A diferencia de las viejas aristocracias,
las teocracias o los regímenes totalitarios, las sociedades libres y plurales
generan (como debe ser) una ingente cantidad de referentes morales:
deportistas, millonarios, famosos, artistas, comunicadores, filántropos,
hombres de ciencia, intelectuales, filósofos… Pero, pese a esa gran variedad,
ninguno de estos tipos encarna por sí mismo los ideales democráticos. Repárese en que ni la competición deportiva,
ni el mercado, ni el arte, ni la fama o la ciencia dependen para su
desenvolvimiento de reglas o valores democráticos. Tampoco el intelectual o el
filósofo representa un modelo del todo adecuado. Es cierto que la filosofía es
una actividad enraizada con la democracia (no solo por su origen histórico,
sino por su naturaleza apegada al diálogo, la crítica o la reflexión sobre
valores), pero el compromiso con la verdad del filósofo es incompatible con una
concepción democrática de la justicia fundada, en último término, en la opinión
y la fuerza («tal cosa es justa –
se establece democráticamente – porque, tengamos o no razón, somos más los que
opinamos así»).
¿Quién ha de ser, entonces, el principal referente
moral de una sociedad democrática? La respuesta es esta: el político. O mejor,
cierto tipo de político. Aquel que, justamente, no se comporta más que como
político (no como competidor “sportivo” por el poder, no como aspirante a
millonario, no como esclavo del foco mediático, no como simple tecnócrata…).
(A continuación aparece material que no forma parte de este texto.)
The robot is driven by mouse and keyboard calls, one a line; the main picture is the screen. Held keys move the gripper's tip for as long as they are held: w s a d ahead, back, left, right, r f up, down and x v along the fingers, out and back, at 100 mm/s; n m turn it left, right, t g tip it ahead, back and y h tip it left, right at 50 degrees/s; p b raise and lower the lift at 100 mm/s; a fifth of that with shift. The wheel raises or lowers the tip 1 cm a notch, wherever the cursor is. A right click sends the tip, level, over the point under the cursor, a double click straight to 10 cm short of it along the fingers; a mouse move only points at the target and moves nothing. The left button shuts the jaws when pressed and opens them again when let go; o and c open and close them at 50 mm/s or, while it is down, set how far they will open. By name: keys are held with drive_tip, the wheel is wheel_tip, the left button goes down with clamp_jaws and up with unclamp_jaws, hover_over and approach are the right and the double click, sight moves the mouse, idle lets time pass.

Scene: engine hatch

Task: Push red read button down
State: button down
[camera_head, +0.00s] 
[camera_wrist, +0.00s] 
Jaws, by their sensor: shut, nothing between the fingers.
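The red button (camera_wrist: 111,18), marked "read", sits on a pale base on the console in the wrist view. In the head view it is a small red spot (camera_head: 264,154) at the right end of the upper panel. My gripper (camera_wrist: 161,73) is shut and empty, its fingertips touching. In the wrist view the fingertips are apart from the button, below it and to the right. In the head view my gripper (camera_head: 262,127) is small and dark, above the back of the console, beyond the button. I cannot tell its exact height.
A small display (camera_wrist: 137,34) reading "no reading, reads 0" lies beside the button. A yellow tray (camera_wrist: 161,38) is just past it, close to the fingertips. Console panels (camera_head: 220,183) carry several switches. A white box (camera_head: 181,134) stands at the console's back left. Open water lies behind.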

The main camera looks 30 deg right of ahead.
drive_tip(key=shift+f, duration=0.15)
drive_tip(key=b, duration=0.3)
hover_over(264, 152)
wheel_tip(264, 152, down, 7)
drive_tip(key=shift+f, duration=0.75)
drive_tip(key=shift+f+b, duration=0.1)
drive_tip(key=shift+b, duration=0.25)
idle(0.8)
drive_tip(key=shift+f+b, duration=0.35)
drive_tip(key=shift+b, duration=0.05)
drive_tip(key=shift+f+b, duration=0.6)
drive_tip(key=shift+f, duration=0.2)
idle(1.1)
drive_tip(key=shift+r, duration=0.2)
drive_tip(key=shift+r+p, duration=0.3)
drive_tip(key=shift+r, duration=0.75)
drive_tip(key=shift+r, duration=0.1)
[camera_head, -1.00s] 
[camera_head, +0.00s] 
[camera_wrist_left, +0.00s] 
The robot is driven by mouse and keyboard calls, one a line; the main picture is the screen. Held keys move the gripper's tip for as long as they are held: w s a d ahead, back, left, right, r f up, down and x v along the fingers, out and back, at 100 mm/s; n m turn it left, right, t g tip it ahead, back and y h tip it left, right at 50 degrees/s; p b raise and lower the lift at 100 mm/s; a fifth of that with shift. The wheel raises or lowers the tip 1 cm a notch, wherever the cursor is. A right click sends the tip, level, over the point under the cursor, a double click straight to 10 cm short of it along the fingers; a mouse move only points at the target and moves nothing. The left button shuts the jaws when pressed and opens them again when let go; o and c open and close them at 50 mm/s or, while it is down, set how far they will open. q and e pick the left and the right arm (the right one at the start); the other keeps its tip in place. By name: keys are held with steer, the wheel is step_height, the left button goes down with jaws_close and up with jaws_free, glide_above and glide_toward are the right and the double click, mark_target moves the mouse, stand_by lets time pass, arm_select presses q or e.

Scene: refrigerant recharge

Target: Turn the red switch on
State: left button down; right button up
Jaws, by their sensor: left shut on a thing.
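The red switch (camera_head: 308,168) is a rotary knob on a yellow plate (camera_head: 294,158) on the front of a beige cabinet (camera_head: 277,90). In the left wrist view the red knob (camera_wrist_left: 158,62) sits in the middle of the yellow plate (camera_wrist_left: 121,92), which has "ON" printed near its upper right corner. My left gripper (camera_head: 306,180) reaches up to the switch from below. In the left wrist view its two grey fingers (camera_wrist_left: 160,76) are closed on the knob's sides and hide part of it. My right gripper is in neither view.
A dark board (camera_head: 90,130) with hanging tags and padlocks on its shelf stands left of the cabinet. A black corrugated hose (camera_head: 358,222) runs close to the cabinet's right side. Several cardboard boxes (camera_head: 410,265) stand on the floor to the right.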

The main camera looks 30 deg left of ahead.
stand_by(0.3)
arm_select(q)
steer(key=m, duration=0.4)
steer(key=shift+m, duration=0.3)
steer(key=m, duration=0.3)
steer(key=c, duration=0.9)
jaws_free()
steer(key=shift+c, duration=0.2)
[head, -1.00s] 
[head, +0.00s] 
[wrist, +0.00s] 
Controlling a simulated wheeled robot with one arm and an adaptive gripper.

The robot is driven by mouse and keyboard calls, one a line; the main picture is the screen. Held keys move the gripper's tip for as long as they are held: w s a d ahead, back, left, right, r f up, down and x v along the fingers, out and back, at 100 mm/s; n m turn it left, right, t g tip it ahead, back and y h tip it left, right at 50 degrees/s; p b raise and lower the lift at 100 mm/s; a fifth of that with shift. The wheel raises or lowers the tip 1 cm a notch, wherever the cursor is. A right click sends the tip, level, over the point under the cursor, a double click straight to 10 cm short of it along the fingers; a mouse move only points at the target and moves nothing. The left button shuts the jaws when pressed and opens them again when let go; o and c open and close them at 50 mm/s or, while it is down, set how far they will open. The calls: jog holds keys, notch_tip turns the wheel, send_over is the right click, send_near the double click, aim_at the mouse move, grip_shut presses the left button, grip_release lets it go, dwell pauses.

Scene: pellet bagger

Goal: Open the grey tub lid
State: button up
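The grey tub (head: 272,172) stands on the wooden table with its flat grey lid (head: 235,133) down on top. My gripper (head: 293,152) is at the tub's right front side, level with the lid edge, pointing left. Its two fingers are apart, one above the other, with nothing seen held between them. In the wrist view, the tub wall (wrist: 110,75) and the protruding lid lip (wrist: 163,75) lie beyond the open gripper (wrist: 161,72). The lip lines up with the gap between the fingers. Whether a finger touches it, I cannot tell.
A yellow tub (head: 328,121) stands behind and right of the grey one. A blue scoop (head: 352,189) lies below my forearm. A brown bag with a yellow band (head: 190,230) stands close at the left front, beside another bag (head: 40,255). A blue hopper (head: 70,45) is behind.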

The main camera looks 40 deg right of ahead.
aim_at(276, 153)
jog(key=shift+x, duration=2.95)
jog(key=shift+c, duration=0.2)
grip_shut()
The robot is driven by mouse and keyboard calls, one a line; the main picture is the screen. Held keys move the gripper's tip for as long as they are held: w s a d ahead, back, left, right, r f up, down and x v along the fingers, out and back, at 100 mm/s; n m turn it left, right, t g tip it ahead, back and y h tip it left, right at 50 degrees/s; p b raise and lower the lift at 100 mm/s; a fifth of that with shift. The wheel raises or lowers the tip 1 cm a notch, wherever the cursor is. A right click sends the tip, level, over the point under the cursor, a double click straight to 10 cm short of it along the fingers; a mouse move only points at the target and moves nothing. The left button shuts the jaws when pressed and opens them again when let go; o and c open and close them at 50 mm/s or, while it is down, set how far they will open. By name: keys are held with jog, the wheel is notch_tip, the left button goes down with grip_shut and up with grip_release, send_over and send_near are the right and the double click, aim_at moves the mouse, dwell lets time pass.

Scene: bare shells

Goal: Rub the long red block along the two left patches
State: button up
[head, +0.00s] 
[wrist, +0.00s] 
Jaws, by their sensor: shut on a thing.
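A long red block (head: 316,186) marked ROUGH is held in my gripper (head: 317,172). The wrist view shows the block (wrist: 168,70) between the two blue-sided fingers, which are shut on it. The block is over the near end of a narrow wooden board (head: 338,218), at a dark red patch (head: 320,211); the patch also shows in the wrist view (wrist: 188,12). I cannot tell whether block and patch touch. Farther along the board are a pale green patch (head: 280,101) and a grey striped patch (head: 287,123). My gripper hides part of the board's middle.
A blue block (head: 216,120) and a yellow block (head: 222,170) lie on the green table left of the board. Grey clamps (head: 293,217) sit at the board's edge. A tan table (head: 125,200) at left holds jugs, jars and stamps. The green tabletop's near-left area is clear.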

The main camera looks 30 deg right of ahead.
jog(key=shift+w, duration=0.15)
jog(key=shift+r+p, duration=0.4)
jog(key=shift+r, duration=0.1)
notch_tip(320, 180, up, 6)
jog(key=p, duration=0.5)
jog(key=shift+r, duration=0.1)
Si
hubiera que ser más preciso, diríamos que el ideal de
político democrático es el de aquel que se asemeja al filósofo sin serlo del
todo (esto es: sin anteponer el compromiso con la verdad universal al
interés y la opinión de la mayoría). Su carácter habría de ejemplificar, pues,
las virtudes del filósofo (la modestia socrática, el diálogo crítico, la
prudencia en el uso de los medios, cierta firmeza en la consideración de los
fines, la visión holística de las cosas, el interés por lo humano, la
reflexión, la autocrítica, etc.), pero puestas al servicio de las opiniones y
la conciliación de intereses de una comunidad concreta. Tal vez Fernández Vara
fuera, con sus aciertos y errores, una buena aproximación a este modelo
político.
Lo que está claro es que sin una
personificación adecuada de las virtudes filosófico-políticas que distinguen a
la democracia de la tiranía, nuestras comunidades quedan a merced del mar de
fondo que son las luchas entre clanes, la polarización cainita y,
consecuentemente, la entrega final a un autócrata que imponga la paz y el
orden; aunque sea a costa de aplastar a otros o de sacrificar una libertad que
empiece a ser entendida más como fuente de problemas que como un principio
político irrenunciable.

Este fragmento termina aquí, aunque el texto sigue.